Multi-scale improved damping of high-volume fly ash cementitious composite: Combined effects of polyvinyl alcohol fiber and graphene oxide

Abstract Implementation of high-volume fly ash (HVFA) in cementitious composites helps reduce matrix toughness and thus improve damping property. In this study, graphene oxide (GO) (0.05%, 0.10%, and 0.20%) and polyvinyl alcohol (PVA) fiber (1% and 2%) were added to enhance the damping ability of the HVFA system. Combined effects of GO and PVA fiber on static/dynamic mechanical properties and interfacial microstructure were studied. The strength tests indicate that incorporating 0.10% GO and 2% PVA fiber can effectively improve 28-d flexural and compressive strengths of the HVFA system by 244.1% and 46.4% respectively, compared with those of the control group (without GO and PVA fiber addition).
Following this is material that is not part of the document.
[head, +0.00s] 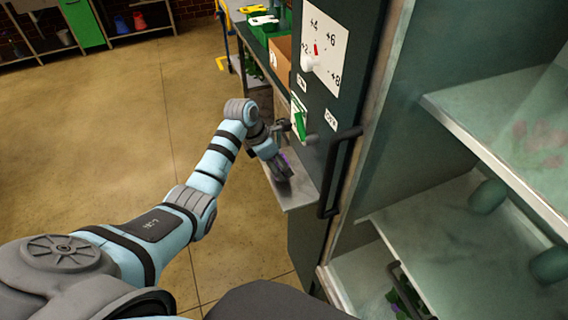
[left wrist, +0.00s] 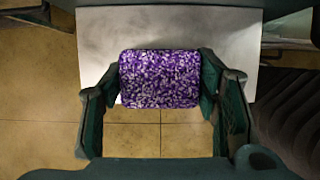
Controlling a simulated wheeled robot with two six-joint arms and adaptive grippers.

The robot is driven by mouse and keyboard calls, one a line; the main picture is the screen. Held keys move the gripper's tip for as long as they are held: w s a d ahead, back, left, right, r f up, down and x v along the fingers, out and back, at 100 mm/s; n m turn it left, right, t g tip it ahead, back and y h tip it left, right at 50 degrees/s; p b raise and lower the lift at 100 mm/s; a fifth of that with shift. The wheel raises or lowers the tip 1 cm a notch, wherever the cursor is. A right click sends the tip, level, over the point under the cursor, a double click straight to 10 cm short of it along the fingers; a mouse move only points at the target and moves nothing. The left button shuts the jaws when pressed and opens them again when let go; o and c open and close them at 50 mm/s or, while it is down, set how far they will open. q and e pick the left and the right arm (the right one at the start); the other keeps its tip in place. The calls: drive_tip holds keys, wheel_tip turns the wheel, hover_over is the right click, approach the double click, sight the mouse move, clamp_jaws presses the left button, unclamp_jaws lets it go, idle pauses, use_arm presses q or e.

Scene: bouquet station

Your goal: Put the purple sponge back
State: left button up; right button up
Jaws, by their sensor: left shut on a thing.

In addition, a combination of 2% PVA fiber with excessive 0.20% GO content improved the loss factor and energy dissipation ratio by 55.2% and 69.4%, respectively. Microstructural analysis shows that there were several fiber–matrix interfaces, which can dissipate energy under dynamic loading, that were supplemented by the added GO acting as a filler and nucleation site to enhance coulomb friction. Thus, the proposed strategy develops a novel composite with superior damping ability by synergistically using HVFA, GO, and PVA fiber.